The biggest cost items in wells equipped with ESPs are electrical power costs and lost production if the pump goes offline. By monitoring pump performance, electrical power usage can be minimized, and when the pump indicates that it needs attention soon, a replacement can be staged so well downtime is limited to the actual change-out time. This maximizes production time.
Not limited to land, recently very large ESPs have been installed in deepwater fields to lift the oil from the seabed gathering station to the floating production facility on the surface. In Shell's giant BC-10 development offshore Brazil, the floating production facility can efficiently process up to 100,000 b/d of oil, 75,000 b/d of injection water, and 50 MMcf/d of natural gas. Having an ESP go down for an extended period of time could cost millions.

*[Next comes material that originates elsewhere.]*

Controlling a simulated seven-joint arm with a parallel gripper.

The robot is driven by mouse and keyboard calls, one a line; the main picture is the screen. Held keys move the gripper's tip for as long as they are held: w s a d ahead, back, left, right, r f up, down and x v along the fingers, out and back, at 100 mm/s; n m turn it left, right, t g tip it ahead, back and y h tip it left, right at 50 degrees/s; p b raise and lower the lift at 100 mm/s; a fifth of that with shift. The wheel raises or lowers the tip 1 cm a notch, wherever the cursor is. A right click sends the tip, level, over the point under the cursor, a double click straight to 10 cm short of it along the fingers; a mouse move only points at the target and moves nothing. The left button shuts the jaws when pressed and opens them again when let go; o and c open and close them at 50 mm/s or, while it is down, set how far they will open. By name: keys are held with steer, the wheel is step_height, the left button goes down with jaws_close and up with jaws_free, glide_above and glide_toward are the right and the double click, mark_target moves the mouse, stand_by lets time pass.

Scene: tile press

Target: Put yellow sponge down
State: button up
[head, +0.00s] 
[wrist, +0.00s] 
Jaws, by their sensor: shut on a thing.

Another important aspect is the ratio of wells to production. A mature onshore field may have 100-plus wells. If one goes down, the effect is relatively small. Modern offshore fields may contain less than 10 wells, yet total production volume can be more than that of a 100-well onshore field. The effect of one offshore well going down is huge compared to a land well. IWS can mitigate that risk.
Reviewing the benefits
The benefits of IWS from a reservoir management perspective transcend those of keeping a single well operating. Using centrally located production nodes interconnected to a network of downhole and surface well sensors, and administered using logical workflows and dynamic reservoir models, fewer production engineers can manage more wells more efficiently and more effectively. Armed with accurate, up-to-date information, reservoir engineers can plan infill wells, convert producers to injectors, shut in wells or plan interventions to rejuvenate under-performing wells -- all justified with solid economic backing and reduced risk.